"They will melt like snowflakes in the sun," said one observer of nineteenth-century Irish emigrants to America. Not only did they not melt, they formed one of the most extensive and persistent ethnic subcultures in American history. Dennis Clark now offers an insightful analysis of the social means this group has used to perpetuate its distinctiveness amid the complexity of American urban life.
Basing his study on family stories, oral interviews, organizational records, census data, radio scripts, and the recollections of revolutionaries and intellectuals, Clark offers an absorbing panorama that shows how identity, organization, communication, and leadership have combined to create the Irish-American tradition. In his pages we see gifted storytellers, tough dockworkers, scribbling editors, and colorful actresses playing their roles in the Irish-American saga.

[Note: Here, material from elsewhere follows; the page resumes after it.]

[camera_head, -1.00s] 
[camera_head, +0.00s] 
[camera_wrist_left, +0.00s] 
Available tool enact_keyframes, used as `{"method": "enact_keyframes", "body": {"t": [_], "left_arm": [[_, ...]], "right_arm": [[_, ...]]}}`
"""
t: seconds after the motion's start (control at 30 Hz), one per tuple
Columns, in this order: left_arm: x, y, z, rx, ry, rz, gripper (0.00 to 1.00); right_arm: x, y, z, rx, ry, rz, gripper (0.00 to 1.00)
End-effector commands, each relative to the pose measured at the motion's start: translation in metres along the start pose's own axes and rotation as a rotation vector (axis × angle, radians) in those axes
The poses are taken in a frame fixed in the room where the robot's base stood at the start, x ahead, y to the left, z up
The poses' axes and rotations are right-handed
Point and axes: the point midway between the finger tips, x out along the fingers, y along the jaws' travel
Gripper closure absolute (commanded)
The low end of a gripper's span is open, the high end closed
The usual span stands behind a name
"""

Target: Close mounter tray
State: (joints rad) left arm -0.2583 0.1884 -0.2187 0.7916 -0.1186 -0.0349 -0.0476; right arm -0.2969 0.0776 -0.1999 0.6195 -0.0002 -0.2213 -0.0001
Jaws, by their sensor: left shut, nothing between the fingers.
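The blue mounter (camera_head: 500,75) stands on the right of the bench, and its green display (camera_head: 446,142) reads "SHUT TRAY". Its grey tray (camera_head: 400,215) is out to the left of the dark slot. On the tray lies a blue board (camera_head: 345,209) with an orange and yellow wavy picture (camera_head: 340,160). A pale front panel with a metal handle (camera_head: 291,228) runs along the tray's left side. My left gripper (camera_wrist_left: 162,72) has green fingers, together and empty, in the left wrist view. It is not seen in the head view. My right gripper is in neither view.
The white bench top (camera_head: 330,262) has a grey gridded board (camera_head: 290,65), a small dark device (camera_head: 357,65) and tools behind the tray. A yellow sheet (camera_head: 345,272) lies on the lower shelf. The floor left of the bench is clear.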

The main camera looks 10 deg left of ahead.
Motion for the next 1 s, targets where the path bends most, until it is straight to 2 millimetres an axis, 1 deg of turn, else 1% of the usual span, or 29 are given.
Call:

As Clark shows, the Irish have defended and extended their self-image by cultivating their ethnic identity through transmission of family memories and by correcting community portrayals of themselves in the press and theatre. They have strengthened their ethnic ties by mutual association in the labor force and professions and in response to social problems. And they have created a network of communications ranging from 150 years of Irish newspapers to America's longest-running ethnic radio show and a circuit of university teaching about Irish literature and history. From this framework of subcultural activity has arisen a fascinating gallery of leadership that has expressed and symbolized the vitality of the Irish-American experience.
Although Clark draws his primary material from Philadelphia, he relates it to other cities to show that even though Irish communities have differed they have shared common fundamentals of social development. His study constitutes a pathbreaking theoretical explanation of the dynamics of Irish-American life.